§ **RECORDED DATA**:
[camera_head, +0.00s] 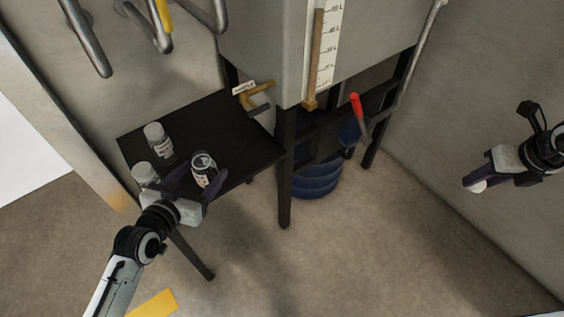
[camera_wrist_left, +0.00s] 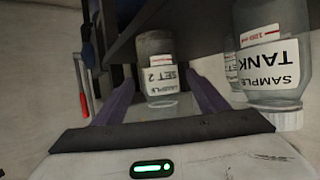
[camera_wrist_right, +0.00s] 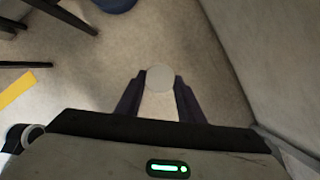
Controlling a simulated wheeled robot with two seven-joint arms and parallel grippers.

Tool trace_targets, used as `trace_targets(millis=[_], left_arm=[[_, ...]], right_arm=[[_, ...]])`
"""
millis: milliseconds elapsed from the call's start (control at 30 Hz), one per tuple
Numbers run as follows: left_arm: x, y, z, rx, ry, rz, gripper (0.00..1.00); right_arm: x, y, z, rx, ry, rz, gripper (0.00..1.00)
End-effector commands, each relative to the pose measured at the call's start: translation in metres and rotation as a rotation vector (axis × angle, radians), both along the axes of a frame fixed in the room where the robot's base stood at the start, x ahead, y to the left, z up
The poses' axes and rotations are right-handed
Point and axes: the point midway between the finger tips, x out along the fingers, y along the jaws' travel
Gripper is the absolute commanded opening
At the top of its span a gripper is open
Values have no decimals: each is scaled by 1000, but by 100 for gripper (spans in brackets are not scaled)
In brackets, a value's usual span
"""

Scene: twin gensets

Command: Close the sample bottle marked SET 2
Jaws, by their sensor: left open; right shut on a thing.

§ **GOAL**:
Copy out all lines from the material above that contain the string "each".

§ **SOLUTION**:
End-effector commands, each relative to the pose measured at the call's start: translation in metres and rotation as a rotation vector (axis × angle, radians), both along the axes of a frame fixed in the room where the robot's base stood at the start, x ahead, y to the left, z up
Values have no decimals: each is scaled by 1000, but by 100 for gripper (spans in brackets are not scaled)

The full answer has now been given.